Was Lytton the canary in the coal mine?
A new documentary was released Thursday about the devastating June 30, 2021 wildfire that razed the village two summers ago. It was produced by BC-base Wallop Film, with financial backing from the the Guardian.
So why was a British news organization interested in a story about a small community in the BC Southern Interior?
“I think the Guardian, from the outset, are interested in the environment and obviously climate change. And they’re interested in climate displacement, rising cases of people being displaced from their homes around the world,” said Matt Lawrence Dix, co-director of Burned to the Ground.
He says people in the UK often have a preconceived notion of Canada as being a cold tundra. “When they hear about a town or a village in Canada that’s been impacted in the way Lytton has, it’s very shocking to a lot of people over there. I think maybe they see Lytton as an early warning or a sentinel post for places in the UK.”

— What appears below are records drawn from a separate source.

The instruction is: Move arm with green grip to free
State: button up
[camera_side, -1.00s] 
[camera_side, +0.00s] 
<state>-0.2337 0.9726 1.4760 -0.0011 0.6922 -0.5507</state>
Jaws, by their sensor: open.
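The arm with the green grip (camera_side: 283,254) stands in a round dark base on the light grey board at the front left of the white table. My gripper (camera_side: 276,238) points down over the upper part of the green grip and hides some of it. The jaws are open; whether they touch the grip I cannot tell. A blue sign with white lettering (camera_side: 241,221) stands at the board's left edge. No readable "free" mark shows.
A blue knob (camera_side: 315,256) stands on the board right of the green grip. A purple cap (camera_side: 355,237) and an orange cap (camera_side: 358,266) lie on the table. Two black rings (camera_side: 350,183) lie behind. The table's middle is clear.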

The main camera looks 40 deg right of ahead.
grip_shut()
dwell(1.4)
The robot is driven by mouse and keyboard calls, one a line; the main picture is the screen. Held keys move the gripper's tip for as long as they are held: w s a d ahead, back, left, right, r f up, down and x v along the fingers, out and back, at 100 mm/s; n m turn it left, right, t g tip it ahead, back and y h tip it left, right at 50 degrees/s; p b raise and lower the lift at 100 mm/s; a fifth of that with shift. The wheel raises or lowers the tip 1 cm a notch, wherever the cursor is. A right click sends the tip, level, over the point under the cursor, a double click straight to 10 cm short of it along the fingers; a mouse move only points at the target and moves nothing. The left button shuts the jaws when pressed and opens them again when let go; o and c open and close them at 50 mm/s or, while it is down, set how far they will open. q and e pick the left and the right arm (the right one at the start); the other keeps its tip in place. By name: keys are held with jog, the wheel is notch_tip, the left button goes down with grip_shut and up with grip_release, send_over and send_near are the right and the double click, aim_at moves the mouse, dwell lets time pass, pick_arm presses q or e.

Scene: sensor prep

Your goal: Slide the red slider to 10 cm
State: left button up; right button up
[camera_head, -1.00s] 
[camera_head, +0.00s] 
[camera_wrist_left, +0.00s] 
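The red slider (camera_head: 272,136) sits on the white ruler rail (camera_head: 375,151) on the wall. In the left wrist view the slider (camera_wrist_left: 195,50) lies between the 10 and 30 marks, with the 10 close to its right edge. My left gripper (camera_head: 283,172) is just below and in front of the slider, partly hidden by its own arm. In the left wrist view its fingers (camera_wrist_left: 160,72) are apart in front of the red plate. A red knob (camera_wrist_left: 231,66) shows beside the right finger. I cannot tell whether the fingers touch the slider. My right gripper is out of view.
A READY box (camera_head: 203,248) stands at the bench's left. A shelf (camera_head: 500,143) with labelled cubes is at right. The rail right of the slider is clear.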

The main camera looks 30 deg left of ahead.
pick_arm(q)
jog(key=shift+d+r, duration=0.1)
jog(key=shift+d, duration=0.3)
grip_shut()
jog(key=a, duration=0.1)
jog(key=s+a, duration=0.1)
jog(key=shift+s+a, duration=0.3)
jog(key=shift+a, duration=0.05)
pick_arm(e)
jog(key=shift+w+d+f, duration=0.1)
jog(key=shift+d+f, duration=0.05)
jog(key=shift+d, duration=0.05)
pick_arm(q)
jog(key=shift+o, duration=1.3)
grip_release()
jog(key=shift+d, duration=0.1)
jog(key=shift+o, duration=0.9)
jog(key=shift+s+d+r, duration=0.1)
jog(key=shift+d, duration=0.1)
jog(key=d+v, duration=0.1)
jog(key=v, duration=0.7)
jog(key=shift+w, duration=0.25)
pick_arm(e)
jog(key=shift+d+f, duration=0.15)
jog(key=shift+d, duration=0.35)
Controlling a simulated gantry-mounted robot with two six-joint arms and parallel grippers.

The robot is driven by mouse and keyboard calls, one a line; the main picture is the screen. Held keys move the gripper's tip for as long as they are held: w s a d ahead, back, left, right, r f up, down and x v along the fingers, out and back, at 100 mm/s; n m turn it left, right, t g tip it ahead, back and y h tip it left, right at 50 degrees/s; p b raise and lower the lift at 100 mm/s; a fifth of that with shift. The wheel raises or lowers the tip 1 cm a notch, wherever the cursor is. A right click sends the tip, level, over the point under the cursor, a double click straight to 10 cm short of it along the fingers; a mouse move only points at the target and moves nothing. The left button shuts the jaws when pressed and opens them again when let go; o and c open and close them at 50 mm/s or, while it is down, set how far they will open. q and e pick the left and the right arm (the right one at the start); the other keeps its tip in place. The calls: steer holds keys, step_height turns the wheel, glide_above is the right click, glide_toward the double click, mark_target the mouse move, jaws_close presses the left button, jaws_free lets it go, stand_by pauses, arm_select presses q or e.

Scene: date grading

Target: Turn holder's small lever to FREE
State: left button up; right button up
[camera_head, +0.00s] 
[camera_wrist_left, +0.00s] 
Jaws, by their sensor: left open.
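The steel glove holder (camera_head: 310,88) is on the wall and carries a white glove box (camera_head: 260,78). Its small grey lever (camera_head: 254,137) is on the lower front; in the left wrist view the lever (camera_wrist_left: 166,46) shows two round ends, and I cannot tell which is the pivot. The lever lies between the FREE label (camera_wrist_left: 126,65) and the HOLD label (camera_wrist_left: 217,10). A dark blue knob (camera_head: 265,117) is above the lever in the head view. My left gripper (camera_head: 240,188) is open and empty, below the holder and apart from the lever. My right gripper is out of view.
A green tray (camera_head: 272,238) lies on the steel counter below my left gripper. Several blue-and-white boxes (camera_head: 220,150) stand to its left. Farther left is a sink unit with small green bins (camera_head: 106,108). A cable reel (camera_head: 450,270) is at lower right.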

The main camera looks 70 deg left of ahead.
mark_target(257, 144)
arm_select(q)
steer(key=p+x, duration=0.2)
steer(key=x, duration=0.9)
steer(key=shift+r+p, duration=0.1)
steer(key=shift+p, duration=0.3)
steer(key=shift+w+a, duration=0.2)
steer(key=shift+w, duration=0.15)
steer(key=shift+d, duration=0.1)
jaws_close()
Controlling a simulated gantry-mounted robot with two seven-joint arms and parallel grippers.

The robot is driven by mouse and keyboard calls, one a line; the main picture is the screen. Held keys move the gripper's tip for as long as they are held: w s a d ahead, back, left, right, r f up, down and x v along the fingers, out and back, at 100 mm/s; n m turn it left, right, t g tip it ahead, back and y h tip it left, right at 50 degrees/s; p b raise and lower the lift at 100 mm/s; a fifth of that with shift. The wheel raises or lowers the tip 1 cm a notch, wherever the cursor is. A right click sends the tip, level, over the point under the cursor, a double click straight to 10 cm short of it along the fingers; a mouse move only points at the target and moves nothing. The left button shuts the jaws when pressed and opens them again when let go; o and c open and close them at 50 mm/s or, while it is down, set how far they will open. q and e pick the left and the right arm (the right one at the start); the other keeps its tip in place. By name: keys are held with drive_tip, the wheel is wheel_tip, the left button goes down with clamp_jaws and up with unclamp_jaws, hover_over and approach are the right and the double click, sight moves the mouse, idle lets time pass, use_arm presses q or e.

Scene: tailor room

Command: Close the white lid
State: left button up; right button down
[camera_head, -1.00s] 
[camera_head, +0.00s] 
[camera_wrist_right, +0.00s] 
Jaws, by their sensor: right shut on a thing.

Co-director Martin Glegg, who grew up in Scotland, points to a massive wildfire that broke out earlier this month in the highlands.
“It’s a rainy place and you don’t usually get any fires. But funnily enough, this year was the first year we had an out-of-control forest fire in Scotland. It’s kind of unheard of,” Glegg explained.
Both of the directors say the documentary wouldn’t have been possible without producer Nina Sidorczuk.
“Nina has all the relationships. She’s very well respected and liked in Lytton and was the person who unlocked the entire thing. Nina has a blood relations to JR, who was one of the main characters and kew all the other people that were in the story,” said Dix.
Glegg added that it was important to find people with different perspectives, from an Indigenous elder, to a young person displaced from their home.
They say it’s just coincidence that the documentary is coming out now, as wildfires rage in many parts of Canada, sending clouds of smoke drifting across the continent, leading to air quality warnings from New York to the Carolinas.
“I also think that every summer now there seems to be these fires,” Glegg notes. “Every summer there’s a story about a fire. If you release it in the summer it seems, more and more, its pertinent because they’re just increasingly happening across Canada.”